SUKABUMIUPDATE.com - Komisi Kepolisian Nasional atau Kompolnas juga meminta Kepolisian Daerah Nusa Tenggara Barat menghentikan penyidikan terhadap korban begal yang menjadi tersangka atas nama Amaq Sinta di Polres Lombok Tengah.
Mengutip berita tempo.co, anggota Kompolnas Yusuf Warsyim mengatakan, usulan penghentian ini juga telah disampaikan Kepala Badan Reserse Kriminal (Kabareskrim) Polri Komisaris Jenderal Agus Andrianto. Dia pun mengaku setuju terhadap pernyataan Kabareskrim tersebut.
"Saya setuju dan mendukung respon Kabareskrim agar penyidikan kasus tersebut dihentikan," ujar Yusuf melalui keterangan tertulis, Jumat, 15 April 2022.
Meski demikian, dia mengingatkan, penghentian penyidikan harus didasarkan atas alat bukti korban begal tersebut memang membela diri.
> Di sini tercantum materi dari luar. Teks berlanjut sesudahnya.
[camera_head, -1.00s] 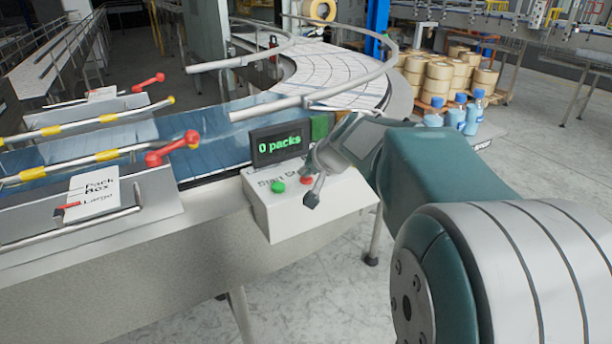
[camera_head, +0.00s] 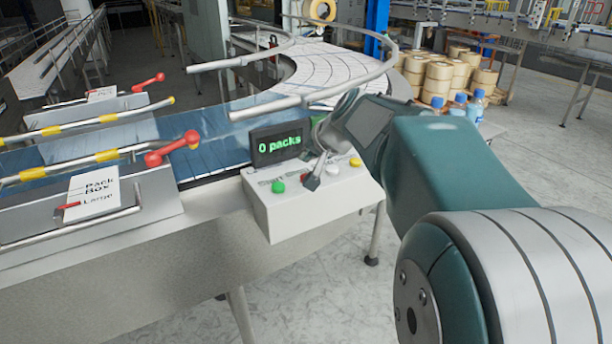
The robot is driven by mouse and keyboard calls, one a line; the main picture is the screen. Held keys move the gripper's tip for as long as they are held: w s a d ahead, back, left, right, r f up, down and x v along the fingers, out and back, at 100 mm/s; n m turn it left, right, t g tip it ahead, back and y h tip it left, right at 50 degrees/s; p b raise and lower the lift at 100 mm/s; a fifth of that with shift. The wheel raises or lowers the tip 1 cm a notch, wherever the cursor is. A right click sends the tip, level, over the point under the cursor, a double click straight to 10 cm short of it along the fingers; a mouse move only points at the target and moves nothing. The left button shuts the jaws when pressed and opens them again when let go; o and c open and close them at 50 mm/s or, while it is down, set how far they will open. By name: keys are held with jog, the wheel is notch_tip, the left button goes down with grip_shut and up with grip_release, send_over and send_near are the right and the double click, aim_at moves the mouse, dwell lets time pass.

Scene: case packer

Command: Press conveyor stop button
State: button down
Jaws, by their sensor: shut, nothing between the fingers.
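The white control box (camera_head: 320,214) stands at the conveyor's edge with a row of buttons on its sloped top. The green button (camera_head: 278,187) is at the left, beside printed lettering that is partly covered. The red button (camera_head: 304,178) is mostly hidden behind my fingertips. A white button (camera_head: 331,171) and a yellow button (camera_head: 355,162) are to its right. My gripper (camera_head: 313,182) is shut and empty, pointing down at the box just right of the red button. I cannot tell whether the tip touches the panel or button.
Red-knobbed rail clamps (camera_head: 172,149) stick up at the left. Blue-capped bottles (camera_head: 475,106) stand behind my arm.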

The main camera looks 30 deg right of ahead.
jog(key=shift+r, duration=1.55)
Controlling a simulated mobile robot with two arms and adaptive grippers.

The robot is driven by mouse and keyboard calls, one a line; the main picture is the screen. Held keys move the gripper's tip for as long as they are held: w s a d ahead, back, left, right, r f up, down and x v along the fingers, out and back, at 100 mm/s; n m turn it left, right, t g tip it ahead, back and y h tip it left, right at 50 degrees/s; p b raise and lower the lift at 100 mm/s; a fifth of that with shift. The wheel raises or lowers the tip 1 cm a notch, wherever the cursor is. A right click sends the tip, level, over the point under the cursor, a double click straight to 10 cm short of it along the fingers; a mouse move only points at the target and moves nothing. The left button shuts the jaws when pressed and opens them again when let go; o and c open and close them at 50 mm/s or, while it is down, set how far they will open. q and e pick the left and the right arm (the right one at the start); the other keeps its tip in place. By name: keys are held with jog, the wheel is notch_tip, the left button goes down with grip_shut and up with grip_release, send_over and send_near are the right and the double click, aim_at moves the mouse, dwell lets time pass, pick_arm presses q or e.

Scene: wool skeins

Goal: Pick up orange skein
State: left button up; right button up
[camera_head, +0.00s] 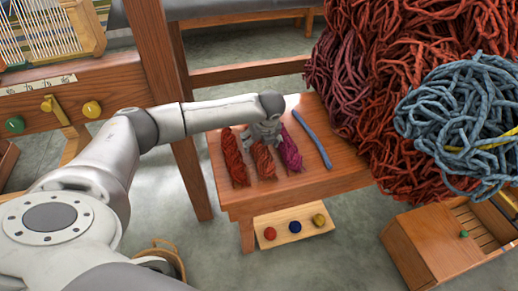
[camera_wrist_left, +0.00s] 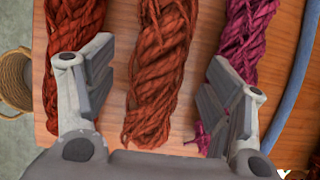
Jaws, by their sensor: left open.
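The orange skein (camera_head: 264,163) is the rust-orange twisted bundle in the middle of a row on the small wooden table. In the left wrist view the orange skein (camera_wrist_left: 160,65) runs upright between the two fingers. My left gripper (camera_head: 265,132) is over it and hides its far part in the head view. In the wrist view my left gripper (camera_wrist_left: 158,75) is open, with one finger on each side of the skein and a gap to it on both sides. My right gripper is in neither view.
A darker red skein (camera_head: 235,158) lies left of it and a magenta skein (camera_head: 290,152) right, both close to the fingers. A blue strand (camera_head: 313,140) lies farther right. A big heap of red wool (camera_head: 400,80) crowds the table's right side.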

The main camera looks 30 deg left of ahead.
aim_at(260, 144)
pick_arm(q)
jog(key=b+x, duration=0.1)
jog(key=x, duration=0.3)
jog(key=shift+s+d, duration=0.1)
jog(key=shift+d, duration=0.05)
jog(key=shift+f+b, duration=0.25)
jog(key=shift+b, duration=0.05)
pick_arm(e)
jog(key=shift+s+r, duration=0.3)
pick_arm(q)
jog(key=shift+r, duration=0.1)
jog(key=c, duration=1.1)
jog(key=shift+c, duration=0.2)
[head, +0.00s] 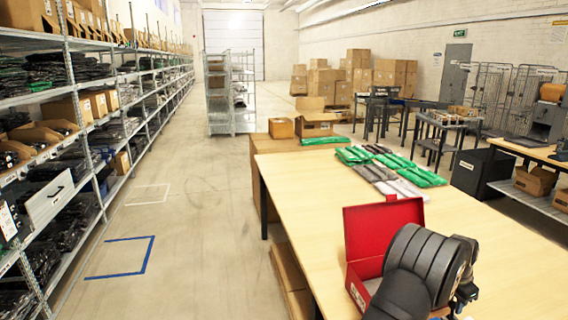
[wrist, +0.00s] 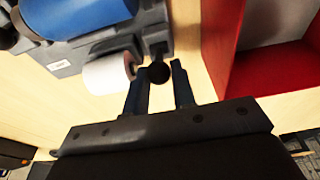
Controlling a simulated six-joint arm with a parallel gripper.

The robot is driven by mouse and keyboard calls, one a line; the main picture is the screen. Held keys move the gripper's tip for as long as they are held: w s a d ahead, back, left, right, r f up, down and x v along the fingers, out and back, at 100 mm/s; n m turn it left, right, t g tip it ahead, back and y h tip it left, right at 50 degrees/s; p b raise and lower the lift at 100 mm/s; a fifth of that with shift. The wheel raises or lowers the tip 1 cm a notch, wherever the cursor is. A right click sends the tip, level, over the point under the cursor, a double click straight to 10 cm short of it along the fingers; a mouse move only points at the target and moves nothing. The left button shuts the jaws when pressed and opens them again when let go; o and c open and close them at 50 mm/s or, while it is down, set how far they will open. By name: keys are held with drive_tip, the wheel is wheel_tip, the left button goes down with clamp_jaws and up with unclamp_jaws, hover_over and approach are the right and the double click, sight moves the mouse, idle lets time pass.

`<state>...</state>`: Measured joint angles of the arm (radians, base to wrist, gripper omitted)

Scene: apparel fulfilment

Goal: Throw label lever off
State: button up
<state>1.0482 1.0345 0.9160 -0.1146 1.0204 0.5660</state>
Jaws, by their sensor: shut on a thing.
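The label lever shows in the wrist view as a round black knob (wrist: 158,72), between my fingertips. My gripper (wrist: 160,82) is shut on this knob. The lever's shaft is mostly hidden, so I cannot tell its exact angle. The grey label machine (wrist: 65,62) stands just beyond, with a white label roll (wrist: 106,76) left of the knob and a blue roll (wrist: 80,14) farther up. In the head view my dark arm covers the machine and the fingers.
An open red box (head: 382,226) stands close by on the wooden table (head: 310,195); its red wall (wrist: 222,42) is right of my fingers. Green and grey packed garments (head: 385,165) lie at the table's far end. The table between is clear.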

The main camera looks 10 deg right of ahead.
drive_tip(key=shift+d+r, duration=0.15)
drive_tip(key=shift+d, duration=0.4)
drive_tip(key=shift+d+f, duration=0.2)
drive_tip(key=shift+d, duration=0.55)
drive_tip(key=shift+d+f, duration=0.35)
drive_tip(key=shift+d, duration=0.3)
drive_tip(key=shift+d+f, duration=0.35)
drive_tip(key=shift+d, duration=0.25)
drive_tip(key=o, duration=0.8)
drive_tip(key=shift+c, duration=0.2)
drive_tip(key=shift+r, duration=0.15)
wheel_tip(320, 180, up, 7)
Penghentian penyidikan tersebut, kata Yusuf juga tetap tidak terhindar dari upaya hukum praperadilan. Bila dari pihak keluarga tersangka pelaku begal yang meninggal tidak menerima penghentian penyidikan tetap dapat melakukan upaya praperadilan.
"Saya sebagai anggota Kompolnas perlu juga menyarankan kepada penyidik dapat melihat kembali kasus serupa yang pernah terjadi sebelumnya," ujar Yusuf.
Yusuf menyebutkan, ada sejumlah kasus serupa yang perlu dicontoh polisi. Pertama, saat Pengadilan Negeri Kepanjen Kelas 1B, Kabupaten Malang memvonis ZL, seorang pelajar berumur 17 tahun yang terbukti melakukan penganiayaan yang menyebabkan korbannya meninggal, meskipun ZL telah bersaksi hal tersebut dilakukannya untuk membela diri.
Kronologi kejadian berawal pada Minggu malam, 8 September 2019. ZL berboncengan dengan kekasihnya menggunakan sepeda motor dan melintas di sekitar ladang tebu yang sepi. Kemudian ZL dihadang sejumlah begal yang akan merampas barang berharga dan sepeda motornya.
Tidak hanya meminta barang berharga, begal tersebut juga berniat untuk memperkosa kekasih ZL. Tidak terima, ZL mengambil pisau di jok motornya dan terjadi baku hantam yang menyebabkan seorang begal bernama Misnan tewas.
ZL divonis telah melanggar Pasal 351 ayat (3) Kitab Undang-Undang Hukum Pidana tentang penganiayaan, dan dihukum dengan pembinaan selama satu tahun di Lembaga Kesejahteraan Sosial Anak (LKSA) Darul Aitam.
Kedua, kasus pembelaan yang pernah terjadi di Bekasi pada 2018. Pada kasus ini, Muhammad Irfan Bahri yang berumur 19 tahun juga terlibat perkelahian dengan dua pembegal, yang berupaya merebut telepon genggam miliknya dan temannya serta melukai Irfan dengan celurit.
"Namun, pada akhirnya satu pembegal terluka parah dan meninggal. Berbeda dengan kasus ZL, Irfan hanya sempat ditetapkan sebagai tersangka yang kemudian diklarifikasi oleh kepolisian sebagai saksi," ucap Yusuf.
Sebelumnya, Kepala Badan Reserse Kriminal (Kabareskrim) Polri Komisaris Jenderal Agus Andrianto turut menaruh perhatian terhadap kasus korban begal yang ditetapkan sebagai tersangka oleh Satreskrim Polres Lombok Tengah.
Agus mengatakan, penetapan tersangka korban berinisial S ini pada dasarnya bertentangan dengan salah satu indikator keberhasilan fungsi pembinaan masyarakat (Binmas) Polri, yaitu salah satunya masyarakat mempunya daya lawan terhadap pelaku kejahatan.
"Binmas Polri salah satu keberhasilan tugasnya adalah masyarakat memiliki kemampuan daya cegah, daya tangkal, dan daya lawan terhadap pelaku kejahatan," kata dia saat dihubungi, Jumat, 15 April 2022.
Oleh sebab itu, dia menyarankan kepada jajaran reskrim menghentikan penetapan tersangka korban begal yang membela diri. Dia khawatir, jika kasus ini terus berulang akan menyebabkan masyarakat takut melawan kejahatan.